→ **EXERCISE BRIEF**:
Check each line of the records below and collect those that include the word "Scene".

-- START OF SUPPLIED MATERIAL --

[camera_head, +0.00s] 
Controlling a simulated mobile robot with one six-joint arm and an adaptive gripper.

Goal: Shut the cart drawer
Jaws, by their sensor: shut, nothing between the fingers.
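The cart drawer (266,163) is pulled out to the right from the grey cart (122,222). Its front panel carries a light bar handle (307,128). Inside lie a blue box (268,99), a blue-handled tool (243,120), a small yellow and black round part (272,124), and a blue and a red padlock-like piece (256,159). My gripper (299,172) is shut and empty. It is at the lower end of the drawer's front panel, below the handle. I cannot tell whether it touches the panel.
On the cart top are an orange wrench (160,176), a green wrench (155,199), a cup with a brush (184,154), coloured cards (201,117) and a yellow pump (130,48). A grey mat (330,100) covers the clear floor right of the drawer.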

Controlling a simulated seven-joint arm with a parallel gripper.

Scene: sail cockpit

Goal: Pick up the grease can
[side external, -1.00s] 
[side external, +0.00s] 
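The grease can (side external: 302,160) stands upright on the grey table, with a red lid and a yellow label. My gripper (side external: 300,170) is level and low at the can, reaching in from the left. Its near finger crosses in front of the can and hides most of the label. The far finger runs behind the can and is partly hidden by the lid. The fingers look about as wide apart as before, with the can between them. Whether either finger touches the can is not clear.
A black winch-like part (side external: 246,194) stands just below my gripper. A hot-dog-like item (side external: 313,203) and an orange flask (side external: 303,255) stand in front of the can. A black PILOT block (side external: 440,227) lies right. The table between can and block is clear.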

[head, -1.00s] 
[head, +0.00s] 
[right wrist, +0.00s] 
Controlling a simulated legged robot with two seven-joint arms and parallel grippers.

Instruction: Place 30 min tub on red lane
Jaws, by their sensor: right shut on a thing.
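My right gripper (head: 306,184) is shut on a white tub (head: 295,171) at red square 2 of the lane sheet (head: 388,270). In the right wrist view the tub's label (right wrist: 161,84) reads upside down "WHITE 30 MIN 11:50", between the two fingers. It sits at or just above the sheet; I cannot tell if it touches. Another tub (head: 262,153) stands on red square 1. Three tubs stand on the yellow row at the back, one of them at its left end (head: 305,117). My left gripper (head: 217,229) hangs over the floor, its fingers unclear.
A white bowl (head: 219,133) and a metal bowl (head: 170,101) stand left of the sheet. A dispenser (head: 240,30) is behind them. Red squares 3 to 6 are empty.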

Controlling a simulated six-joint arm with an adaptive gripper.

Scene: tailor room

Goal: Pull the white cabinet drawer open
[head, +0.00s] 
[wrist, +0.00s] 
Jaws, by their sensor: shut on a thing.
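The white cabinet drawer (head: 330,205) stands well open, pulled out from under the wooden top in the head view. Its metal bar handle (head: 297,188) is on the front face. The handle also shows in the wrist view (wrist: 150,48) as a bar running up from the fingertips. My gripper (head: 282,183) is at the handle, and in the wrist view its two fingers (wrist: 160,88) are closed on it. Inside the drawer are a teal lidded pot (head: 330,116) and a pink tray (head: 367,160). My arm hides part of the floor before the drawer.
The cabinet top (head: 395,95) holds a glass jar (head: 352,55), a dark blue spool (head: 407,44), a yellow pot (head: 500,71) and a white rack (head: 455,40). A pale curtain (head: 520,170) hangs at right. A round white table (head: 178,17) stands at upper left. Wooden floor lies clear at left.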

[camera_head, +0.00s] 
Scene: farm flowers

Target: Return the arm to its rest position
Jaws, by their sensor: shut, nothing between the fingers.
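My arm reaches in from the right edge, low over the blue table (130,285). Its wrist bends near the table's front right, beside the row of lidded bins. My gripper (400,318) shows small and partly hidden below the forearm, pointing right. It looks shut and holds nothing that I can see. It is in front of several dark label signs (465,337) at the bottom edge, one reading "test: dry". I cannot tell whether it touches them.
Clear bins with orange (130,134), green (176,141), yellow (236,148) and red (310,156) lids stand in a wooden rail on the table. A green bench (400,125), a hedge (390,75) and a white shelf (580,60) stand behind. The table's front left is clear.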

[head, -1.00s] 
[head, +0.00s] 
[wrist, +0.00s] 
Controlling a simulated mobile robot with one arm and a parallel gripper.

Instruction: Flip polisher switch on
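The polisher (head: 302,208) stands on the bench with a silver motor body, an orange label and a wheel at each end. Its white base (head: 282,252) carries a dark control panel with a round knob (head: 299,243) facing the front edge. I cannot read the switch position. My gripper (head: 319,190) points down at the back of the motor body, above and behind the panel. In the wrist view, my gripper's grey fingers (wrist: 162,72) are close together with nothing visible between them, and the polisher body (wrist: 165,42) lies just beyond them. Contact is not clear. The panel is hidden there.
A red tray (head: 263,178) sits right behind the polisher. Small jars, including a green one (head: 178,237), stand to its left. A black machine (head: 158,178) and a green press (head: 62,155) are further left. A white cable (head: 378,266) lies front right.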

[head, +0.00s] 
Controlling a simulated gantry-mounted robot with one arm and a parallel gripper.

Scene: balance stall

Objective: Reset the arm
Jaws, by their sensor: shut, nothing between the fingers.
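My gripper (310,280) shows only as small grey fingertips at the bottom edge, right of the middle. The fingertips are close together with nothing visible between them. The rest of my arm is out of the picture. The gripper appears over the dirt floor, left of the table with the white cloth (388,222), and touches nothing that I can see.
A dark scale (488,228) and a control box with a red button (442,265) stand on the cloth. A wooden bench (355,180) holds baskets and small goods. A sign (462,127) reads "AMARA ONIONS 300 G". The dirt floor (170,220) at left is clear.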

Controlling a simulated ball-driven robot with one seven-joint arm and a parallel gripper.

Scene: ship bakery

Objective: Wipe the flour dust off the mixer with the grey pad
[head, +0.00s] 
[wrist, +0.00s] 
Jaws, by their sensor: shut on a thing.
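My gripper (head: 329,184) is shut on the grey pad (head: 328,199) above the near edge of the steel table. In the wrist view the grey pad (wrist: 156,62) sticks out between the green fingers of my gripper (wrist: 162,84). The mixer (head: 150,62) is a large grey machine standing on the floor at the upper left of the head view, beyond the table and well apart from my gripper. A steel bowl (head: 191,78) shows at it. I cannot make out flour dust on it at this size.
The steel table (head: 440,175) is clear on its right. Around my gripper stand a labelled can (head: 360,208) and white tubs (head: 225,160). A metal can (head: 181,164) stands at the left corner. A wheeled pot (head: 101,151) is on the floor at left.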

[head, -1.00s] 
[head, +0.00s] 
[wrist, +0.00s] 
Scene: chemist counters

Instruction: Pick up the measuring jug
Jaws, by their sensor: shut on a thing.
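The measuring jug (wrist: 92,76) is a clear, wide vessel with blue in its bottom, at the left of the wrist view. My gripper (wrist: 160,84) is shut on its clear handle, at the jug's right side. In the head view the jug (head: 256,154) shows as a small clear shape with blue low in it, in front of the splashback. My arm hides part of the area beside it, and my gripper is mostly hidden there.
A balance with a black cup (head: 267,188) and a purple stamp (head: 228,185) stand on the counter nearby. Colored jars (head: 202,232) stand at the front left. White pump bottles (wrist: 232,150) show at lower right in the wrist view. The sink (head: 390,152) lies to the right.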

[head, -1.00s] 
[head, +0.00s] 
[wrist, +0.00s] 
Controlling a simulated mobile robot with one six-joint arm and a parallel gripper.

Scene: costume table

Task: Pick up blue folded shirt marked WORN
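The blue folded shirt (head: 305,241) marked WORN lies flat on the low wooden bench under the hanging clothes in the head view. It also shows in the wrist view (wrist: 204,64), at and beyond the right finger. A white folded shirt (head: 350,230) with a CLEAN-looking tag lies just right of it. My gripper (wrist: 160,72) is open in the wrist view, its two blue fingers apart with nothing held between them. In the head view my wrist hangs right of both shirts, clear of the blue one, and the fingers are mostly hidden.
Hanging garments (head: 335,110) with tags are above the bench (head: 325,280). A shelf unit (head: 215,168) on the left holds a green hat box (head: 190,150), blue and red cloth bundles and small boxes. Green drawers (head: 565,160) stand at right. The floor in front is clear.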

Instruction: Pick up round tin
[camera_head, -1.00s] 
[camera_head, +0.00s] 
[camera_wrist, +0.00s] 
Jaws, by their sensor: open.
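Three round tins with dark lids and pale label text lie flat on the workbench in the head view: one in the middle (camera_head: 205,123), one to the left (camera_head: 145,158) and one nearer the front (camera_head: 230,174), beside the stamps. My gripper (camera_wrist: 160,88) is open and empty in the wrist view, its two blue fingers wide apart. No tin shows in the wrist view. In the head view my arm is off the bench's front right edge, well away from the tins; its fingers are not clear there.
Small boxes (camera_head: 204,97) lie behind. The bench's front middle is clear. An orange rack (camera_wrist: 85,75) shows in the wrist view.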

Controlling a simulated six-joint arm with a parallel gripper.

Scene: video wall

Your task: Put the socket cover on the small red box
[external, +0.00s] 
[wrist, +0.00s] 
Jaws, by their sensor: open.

-- END OF SUPPLIED MATERIAL --

→ **OUTPUT**:
Scene: sail cockpit
Scene: tailor room
Scene: farm flowers
Scene: balance stall
Scene: ship bakery
Scene: chemist counters
Scene: costume table
Scene: video wall

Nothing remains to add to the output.